Sound reception is really a strange phenomena. For me it is (only) important, when I hear it for the first time and I can not identify the source. Later on I hear it “by the way” and know what it means. So a Hearley Davidson is a sound I can distinguish.

What is more interesting is the way that I hear: An audiophile person seems to hear which “fuse” on his audio tower is only silver and not gold. For me when I hear music after a short time, I do not hear the sound, I hear the “pure” music. So in the end it does not matter anymore if the medium comes from a high end audio engine, a mp3 or youtube.

http://hajos-kontrapunkte.blogspot.com/2011/07/q-do-you-hear-what-i-hear.html

Hajo

July 25, 2011

I understand what you are saying, and I agree for the most part.

I differ with you regarding compression. I think that higher resolution formats certainly offer a richer sound and emotional experience than high-compression formats like mp3, even at 320kb!

I think Chion’s modes are more about cultivating sonic awareness or literacy, so as a producer or consumer, there is added depth to the experience.

When developing reduced listening skills, there is the aesthetic layer with all of it’s associations and meanings which might be independent of the sound heard.

sspeciale

July 25, 2011

Of course you are right. Sometimes you have to write more if you want to make yourself clear.

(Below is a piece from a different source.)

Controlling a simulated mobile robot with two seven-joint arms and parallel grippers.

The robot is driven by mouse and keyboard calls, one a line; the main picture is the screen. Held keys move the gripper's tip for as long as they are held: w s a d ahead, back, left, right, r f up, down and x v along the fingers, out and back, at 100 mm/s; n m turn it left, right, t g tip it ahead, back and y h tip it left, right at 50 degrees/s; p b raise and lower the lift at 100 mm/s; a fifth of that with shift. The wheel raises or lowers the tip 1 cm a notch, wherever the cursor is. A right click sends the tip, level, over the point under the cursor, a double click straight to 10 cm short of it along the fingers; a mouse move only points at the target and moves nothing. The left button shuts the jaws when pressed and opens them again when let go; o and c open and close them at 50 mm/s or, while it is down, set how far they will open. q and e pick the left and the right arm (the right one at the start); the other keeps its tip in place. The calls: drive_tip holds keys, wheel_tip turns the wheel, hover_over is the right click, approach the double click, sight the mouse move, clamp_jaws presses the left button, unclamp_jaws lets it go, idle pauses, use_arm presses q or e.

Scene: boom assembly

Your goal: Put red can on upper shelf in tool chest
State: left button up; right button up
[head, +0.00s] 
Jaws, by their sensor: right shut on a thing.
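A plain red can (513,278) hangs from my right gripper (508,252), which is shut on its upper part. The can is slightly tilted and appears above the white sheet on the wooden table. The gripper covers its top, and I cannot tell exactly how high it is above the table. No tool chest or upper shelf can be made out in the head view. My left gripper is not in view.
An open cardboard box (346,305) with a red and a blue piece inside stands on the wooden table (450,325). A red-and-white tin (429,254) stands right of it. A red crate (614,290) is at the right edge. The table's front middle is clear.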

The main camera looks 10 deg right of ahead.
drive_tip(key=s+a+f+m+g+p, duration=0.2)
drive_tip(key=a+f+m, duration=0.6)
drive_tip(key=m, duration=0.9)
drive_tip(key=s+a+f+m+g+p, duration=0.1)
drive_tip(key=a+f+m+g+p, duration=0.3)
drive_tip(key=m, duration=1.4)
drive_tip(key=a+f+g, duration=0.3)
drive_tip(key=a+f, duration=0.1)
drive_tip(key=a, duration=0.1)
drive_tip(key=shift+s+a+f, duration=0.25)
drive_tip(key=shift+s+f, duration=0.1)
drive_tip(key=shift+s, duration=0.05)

I was talking especially about hearing music of J.S. Bach. And I most of the time hear this music with the score on my lap. So it are the eyes and ears and when I follow the music the actual sound vanishes. It is like “lost in music”. I became aware of this point when I started to listen to old interpretations of Brendel, Rubinstein, Gould, … were you have no choice to get a better sound.

But of course the better the interpretation and the sound -(picture) the easier it is to follow. So in fact I talk a sideway to your post 😉

Hajo

July 25, 2011

I agree with you.

I am a record collector as well. I am finding it interesting how older recordings somehow have this greater “fidelity” to the sound of an artist.

Sometimes I think it might be that the particular distortions of an era make me hear certain artists as sounding a particular way. But I get a mental image of the way the artists you mentioned sound just by reading their names.

To your list I would add Horowitz, Gieseking, Cortot, and Arrau as musicians whose sound I can identify over a broad period of recorded history.

sspeciale

July 25, 2011

And that’s for you:

Hajo

July 25, 2011

Wonderful! Thank you. Your blog is very interesting! Thanks for the friending on Google+, too!